After the mild shock of the Emperor Napoleon failing to make the shortlist, French television viewers gave some historical respectability to their choice of "Greatest French Person of all Time".

Charles de Gaulle, leader of Free France during the Second World War and first president of the Fifth Republic, topped the poll yesterday - ahead of two scientists, a priest, two comedians, a singer, two writers and an underwater explorer. De Gaulle led the internet, telephone and text-message voting from start to finish on the France 2 public television channel, emulating the success of his wartime ally and sparring partner, Winston Churchill, in the BBC series Great Britons two years ago.

Second in the informal and utterly unscientific poll was the scientist Louis Pasteur, followed by Abbé Pierre, 92, a Jesuit priest and campaigner for the homeless and under-privileged, who regularly tops the polls of France's favourite people. He was the only person still living to make the top 10.

To the consternation of some commentators, the shortlist included two entertainers scarcely known outside France: the comedian Coluche (1944-86) and the singer and comic actor Bourvil (1917-70).

Coluche (real name Michel Colucci), a plump clown with a social conscience, came fifth in the final poll. Bourvil came seventh. The top 10 in order were: De Gaulle, Pasteur, Abbé Pierre, the scientist Marie Curie, Coluche, the 19th-century novelist Victor Hugo, Bourvil, the 17th-century playwright Molière, the underwater explorer and film-maker Jacques Cousteau and the singer Edith Piaf. Historians - and especially admirers of Napoleon, who came only 16th in the preliminary poll - complained that the shortlist was weighted towards celebrities.

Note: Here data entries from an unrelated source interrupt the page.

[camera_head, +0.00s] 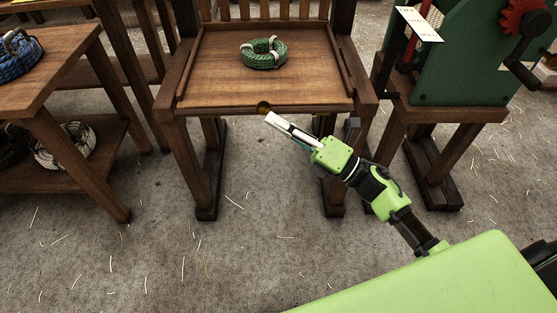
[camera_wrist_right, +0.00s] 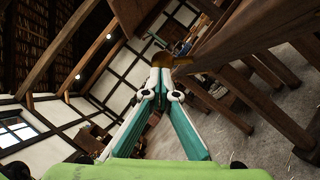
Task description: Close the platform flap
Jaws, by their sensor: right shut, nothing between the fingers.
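The wooden platform (camera_head: 210,75) stands at the top centre of the head view, with a coil of green rope (camera_head: 263,53) lying on its board. A round brass knob (camera_head: 264,107) sits at the platform's front edge. I cannot make out a separate flap or how far it is open. My right gripper (camera_head: 269,117) is shut and empty, with its fingertips at or just below the knob. In the right wrist view the fingertips (camera_wrist_right: 161,62) meet beside the brass knob (camera_wrist_right: 182,60); whether they touch it is unclear. My left gripper is not in view.
A wooden table (camera_head: 45,85) with a blue rope coil (camera_head: 17,55) stands at the left, with a white coil (camera_head: 65,147) on its lower shelf. A green machine with a red gear (camera_head: 522,17) stands on a bench at the right. The floor in front is open.

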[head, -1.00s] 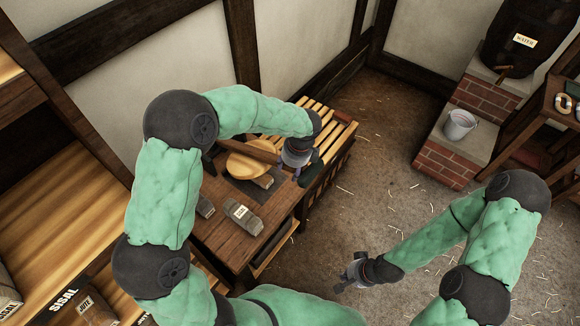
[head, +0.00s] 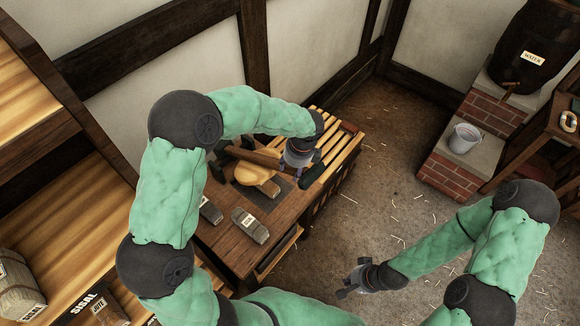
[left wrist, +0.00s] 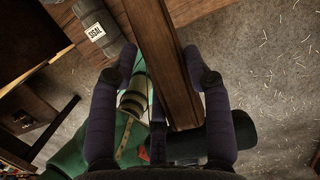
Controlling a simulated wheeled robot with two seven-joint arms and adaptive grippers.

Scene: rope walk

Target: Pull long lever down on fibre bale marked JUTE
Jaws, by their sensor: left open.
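A long brown wooden lever (head: 252,156) slants over the workbench, above a round tan piece (head: 250,173). My left gripper (head: 297,160) is at the lever's right end in the head view. In the left wrist view the lever (left wrist: 165,50) runs between the open fingers of my left gripper (left wrist: 162,62), close to the right finger; contact cannot be told. A grey-brown bale (head: 268,187) lies partly under the tan piece, with no readable label. A bale marked JUTE (head: 108,313) sits on the left shelf. My right gripper (head: 354,283) hangs over the floor; its jaws are unclear.
A labelled grey bale (head: 250,225), reading SISAL in the left wrist view (left wrist: 97,30), and another bale (head: 210,210) lie on the workbench (head: 228,240). A slatted top (head: 335,140) adjoins it. A bucket (head: 464,138) stands on brick steps. The floor between is clear.

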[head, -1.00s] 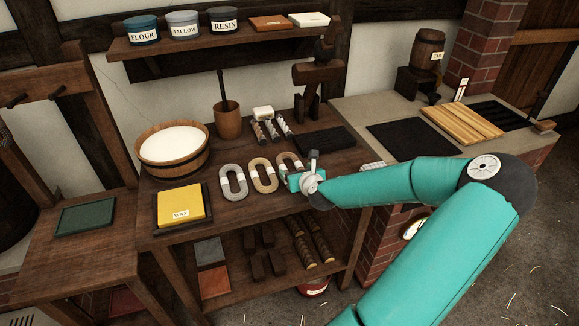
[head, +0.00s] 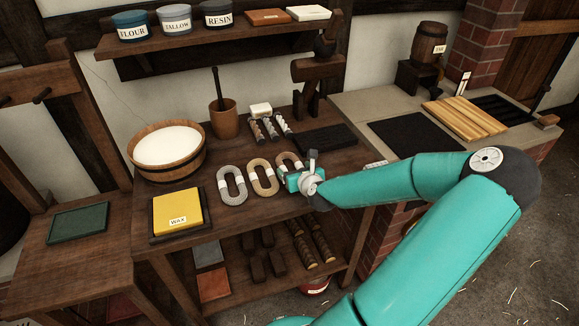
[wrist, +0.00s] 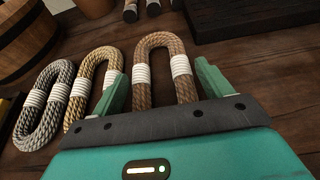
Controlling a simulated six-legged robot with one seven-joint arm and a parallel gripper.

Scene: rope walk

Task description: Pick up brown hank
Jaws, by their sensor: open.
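Three rope hanks with white bindings lie in a row on the wooden bench. The brown hank (wrist: 158,50) is the right one in the wrist view; in the head view its far end (head: 287,159) shows behind my gripper. The tan hank (wrist: 91,82) lies in the middle and the grey hank (wrist: 43,106) at the left. My gripper (wrist: 160,82) is open, its green fingers on either side of the brown hank's near part in the picture. The hank's near end is hidden by the gripper body. I cannot tell whether the fingers touch it.
A wooden tub (head: 168,150) of white stuff and a yellow wax block (head: 178,211) stand left of the hanks. Small bound rope pieces (head: 270,127) and a dark tray (head: 326,138) lie behind. A shelf (head: 220,45) with jars hangs above.

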However, the final vote, unscientific though it was, reflects the debt that the French feel for the man who single-handedly - and often bloody-mindedly - kept the idea of French greatness and independence alive from 1940-44. Churchill championed De Gaulle but came to detest him. He once said: "Everyone has their cross to bear and mine is the cross of Lorraine." The Croix de Lorraine was the symbol of De Gaulle's Free French forces.